Robot episode data
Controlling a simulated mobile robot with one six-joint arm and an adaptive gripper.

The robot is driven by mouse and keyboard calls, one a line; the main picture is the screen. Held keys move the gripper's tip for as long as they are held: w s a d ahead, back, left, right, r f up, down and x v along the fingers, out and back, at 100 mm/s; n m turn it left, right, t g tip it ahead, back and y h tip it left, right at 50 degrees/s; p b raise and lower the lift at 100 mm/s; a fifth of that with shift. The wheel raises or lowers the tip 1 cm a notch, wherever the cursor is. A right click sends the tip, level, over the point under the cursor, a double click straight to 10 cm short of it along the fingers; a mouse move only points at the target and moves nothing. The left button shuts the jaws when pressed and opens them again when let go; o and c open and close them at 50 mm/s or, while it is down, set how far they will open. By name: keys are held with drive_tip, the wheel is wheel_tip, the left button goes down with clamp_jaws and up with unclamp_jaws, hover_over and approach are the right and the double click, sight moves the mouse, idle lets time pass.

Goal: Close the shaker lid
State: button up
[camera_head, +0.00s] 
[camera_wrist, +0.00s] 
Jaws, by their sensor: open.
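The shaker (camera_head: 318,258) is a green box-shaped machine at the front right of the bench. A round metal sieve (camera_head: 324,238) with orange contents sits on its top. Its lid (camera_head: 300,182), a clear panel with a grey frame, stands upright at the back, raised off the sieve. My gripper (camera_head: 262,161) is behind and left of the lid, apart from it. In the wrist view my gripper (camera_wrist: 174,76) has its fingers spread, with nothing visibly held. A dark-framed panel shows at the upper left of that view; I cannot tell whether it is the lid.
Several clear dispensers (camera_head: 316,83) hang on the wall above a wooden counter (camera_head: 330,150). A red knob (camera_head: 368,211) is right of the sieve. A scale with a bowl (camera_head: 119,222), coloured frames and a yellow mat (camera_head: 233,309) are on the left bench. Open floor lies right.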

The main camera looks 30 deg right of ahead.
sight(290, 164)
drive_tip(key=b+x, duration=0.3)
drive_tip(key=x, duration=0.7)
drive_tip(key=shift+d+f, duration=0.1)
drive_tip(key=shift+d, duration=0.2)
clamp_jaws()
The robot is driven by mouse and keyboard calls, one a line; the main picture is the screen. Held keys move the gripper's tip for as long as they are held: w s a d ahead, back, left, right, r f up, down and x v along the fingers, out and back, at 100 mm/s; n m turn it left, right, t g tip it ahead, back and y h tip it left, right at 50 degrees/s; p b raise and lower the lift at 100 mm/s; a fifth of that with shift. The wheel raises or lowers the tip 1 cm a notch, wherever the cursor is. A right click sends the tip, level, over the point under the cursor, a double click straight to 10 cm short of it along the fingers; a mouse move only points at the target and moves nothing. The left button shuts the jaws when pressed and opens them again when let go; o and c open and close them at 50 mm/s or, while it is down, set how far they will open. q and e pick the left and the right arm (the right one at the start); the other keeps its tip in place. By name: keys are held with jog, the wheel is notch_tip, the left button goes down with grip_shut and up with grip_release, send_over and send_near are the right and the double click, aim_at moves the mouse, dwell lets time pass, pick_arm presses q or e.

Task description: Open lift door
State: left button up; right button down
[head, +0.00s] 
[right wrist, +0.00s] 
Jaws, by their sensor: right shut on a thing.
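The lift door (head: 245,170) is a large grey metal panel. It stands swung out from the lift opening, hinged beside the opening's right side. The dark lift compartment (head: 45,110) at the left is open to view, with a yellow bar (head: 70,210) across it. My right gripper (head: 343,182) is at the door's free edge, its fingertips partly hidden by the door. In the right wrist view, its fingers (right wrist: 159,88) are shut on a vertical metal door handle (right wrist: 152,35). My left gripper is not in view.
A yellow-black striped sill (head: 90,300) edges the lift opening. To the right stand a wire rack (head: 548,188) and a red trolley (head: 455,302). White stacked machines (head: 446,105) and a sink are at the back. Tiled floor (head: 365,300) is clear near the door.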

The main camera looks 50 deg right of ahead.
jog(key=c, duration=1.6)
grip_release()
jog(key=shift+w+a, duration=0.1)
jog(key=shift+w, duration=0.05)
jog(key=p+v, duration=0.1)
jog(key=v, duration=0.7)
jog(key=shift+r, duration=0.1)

▶ _What to produce_
Going down the listing above, begin printing at the line with "State: left button up; right button down" and finish with the line with "[right wrist, +0.00s]", exactly as they appear.

▶ _Written solution_
State: left button up; right button down
[head, +0.00s] 
[right wrist, +0.00s] 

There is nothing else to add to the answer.